Googling coffee + ammonia led me to this little article Filter coffee nanoparticles to turn ammonia sensors.
The article says that the researchers at IISC Bangalore were using coffee powder for detecting ammonia because coffee powder contains carbon and nitrogen in abundance and they've used that to make carbon nanotubes whatnot.
Then I hit gold when I found the research paper itself
- Understanding the ammonia sensing behavior of filter coffee powder derived N-doped carbon nanoparticles using the Freundlich-like isotherm.
The detecting technology is based upon adsorption which is a surface phenomenon basically the adsorbate(ammonia) gets concentrated only at the surface of the adsorbant(coffee powder).
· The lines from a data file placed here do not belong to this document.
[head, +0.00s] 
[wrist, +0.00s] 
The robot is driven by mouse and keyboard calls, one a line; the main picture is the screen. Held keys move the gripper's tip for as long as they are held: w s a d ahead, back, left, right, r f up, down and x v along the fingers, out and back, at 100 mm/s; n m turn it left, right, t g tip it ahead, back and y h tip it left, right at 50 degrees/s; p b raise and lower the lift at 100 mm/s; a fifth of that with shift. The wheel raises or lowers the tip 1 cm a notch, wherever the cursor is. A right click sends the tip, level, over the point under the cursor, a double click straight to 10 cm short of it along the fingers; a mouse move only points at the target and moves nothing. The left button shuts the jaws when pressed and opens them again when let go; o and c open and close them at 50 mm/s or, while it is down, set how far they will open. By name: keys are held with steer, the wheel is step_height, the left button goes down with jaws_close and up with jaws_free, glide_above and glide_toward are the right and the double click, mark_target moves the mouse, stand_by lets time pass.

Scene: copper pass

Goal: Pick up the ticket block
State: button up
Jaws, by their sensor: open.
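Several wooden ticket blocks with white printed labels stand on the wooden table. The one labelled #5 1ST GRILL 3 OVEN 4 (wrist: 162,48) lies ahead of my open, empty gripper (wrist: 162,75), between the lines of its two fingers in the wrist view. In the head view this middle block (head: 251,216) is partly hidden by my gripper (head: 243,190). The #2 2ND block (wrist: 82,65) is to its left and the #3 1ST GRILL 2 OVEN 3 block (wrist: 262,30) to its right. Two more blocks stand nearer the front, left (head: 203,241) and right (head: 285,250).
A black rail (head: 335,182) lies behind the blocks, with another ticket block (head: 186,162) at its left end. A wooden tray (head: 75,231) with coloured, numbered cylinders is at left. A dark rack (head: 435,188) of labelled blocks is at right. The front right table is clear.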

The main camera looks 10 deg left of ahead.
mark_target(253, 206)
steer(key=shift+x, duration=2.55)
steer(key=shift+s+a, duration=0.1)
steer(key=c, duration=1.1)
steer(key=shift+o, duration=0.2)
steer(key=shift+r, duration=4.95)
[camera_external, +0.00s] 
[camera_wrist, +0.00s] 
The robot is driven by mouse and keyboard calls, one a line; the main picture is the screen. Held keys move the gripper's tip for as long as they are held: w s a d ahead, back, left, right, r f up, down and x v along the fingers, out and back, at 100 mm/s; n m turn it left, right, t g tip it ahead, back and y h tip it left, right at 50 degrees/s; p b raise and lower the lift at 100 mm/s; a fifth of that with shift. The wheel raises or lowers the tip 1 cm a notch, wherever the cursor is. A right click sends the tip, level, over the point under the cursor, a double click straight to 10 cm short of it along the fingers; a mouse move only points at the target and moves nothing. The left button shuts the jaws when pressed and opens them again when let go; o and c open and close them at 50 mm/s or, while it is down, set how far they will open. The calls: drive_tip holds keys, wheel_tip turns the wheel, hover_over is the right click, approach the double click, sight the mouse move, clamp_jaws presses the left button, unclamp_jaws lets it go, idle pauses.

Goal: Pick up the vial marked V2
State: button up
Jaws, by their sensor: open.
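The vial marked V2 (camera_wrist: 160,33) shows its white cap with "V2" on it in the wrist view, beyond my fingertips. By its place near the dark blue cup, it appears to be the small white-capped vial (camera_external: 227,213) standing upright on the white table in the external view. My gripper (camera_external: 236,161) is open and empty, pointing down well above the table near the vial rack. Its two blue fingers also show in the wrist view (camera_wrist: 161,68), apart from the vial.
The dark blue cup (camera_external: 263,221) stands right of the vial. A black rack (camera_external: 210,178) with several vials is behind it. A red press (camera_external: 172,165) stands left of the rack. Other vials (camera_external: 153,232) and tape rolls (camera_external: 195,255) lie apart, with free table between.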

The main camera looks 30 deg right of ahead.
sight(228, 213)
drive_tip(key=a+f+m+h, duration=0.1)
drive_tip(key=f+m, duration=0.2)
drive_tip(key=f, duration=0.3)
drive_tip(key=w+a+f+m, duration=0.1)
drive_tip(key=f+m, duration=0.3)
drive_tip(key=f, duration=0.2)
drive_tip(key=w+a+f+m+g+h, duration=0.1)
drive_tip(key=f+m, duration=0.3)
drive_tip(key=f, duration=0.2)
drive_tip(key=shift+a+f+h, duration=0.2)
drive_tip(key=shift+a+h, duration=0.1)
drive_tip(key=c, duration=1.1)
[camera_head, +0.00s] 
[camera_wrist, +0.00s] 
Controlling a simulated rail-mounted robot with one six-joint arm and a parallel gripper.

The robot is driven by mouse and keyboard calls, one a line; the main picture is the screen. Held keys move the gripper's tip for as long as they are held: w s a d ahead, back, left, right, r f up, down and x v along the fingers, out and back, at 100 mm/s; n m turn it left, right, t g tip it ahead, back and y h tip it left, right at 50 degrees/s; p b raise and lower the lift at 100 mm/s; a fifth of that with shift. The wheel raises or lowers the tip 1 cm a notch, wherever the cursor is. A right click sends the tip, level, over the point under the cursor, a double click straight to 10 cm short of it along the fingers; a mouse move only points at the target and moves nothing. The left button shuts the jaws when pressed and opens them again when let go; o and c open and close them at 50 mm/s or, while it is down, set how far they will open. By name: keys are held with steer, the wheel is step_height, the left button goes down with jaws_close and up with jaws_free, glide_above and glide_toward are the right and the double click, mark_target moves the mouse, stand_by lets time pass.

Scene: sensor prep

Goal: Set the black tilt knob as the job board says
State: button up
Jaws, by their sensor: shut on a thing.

Now, there are two types of adsorbtion.
- Chemisorption
- Physisorption
Now comes the speculation I'm assuming that the process over here is physisorption because physisorption is inversely proportional to temperature.
How it works?.
Filter coffee is essentially a powder this provides a large surface area for adsorbtion.
Intially when the coffee in your kitchen at room temperature some amount of ammonia gets adsorbed on it. Now, when you make the coffee it is exposed to high temperatures and as you can recall I just discussed that in physisorption the amount of gas adsorped on the surface is inversely proportional to temperature so the hot coffee can hold less amounts of ammonia on its surface as compared to the room temperature coffee.
So that's how ammonia is released on making coffee. Presumably.